Within the entries below, find the portion that opens with the line containing "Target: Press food" and closes with the line containing "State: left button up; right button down". Retype that portion exactly and only.

[Entries from a dataset]
★ ★ ★ ★
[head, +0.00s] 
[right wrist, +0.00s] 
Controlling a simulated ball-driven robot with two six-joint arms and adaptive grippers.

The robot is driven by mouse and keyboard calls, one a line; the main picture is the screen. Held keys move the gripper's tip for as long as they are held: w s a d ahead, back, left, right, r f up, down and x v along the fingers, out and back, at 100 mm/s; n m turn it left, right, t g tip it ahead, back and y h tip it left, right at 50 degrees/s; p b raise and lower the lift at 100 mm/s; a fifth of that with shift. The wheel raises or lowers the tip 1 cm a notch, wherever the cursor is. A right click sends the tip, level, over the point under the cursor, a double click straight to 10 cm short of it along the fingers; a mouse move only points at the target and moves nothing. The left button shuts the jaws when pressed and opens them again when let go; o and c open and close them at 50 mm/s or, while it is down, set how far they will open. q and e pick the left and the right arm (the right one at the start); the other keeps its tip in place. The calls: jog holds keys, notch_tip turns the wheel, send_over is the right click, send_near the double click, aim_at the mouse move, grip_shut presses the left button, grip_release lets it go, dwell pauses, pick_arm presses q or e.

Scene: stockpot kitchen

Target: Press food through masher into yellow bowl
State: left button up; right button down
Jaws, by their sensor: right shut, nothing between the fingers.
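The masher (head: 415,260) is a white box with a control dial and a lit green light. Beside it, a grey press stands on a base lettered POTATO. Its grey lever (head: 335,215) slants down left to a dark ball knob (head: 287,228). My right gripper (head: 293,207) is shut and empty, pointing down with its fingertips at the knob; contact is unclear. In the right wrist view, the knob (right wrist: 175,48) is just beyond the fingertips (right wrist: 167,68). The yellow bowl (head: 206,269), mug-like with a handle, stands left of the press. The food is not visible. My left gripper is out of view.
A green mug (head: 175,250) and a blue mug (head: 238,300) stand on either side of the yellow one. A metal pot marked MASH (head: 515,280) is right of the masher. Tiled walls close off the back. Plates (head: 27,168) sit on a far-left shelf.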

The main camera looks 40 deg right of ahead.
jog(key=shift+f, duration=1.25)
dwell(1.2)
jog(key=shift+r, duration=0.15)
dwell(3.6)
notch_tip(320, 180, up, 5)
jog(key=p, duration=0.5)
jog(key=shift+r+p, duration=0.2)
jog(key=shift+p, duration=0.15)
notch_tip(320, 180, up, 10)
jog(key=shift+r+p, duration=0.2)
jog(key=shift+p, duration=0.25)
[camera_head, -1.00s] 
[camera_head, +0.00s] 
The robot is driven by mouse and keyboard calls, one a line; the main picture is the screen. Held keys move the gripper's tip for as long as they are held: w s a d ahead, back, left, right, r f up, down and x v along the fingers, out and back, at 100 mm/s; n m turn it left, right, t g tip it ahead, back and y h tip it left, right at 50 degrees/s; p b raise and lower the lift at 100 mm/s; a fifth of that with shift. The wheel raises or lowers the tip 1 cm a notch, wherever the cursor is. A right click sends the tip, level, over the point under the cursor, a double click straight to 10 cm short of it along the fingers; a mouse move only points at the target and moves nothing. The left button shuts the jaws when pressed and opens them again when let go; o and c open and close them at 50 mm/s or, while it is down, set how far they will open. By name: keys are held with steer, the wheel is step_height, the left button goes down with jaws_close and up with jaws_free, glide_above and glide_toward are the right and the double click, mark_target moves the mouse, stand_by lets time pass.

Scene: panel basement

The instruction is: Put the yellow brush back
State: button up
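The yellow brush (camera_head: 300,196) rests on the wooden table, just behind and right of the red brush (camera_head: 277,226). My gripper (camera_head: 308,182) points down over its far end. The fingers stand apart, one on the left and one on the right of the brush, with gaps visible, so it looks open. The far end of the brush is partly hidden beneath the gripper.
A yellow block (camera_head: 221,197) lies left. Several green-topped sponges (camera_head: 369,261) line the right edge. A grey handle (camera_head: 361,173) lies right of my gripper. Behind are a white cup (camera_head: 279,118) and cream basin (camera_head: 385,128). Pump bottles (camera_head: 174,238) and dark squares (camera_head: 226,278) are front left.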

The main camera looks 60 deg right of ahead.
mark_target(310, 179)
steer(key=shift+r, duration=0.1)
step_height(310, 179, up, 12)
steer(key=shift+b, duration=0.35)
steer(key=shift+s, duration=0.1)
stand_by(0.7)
★ ★ ★ ★
_The reply:_
Target: Press food through masher into yellow bowl
State: left button up; right button down

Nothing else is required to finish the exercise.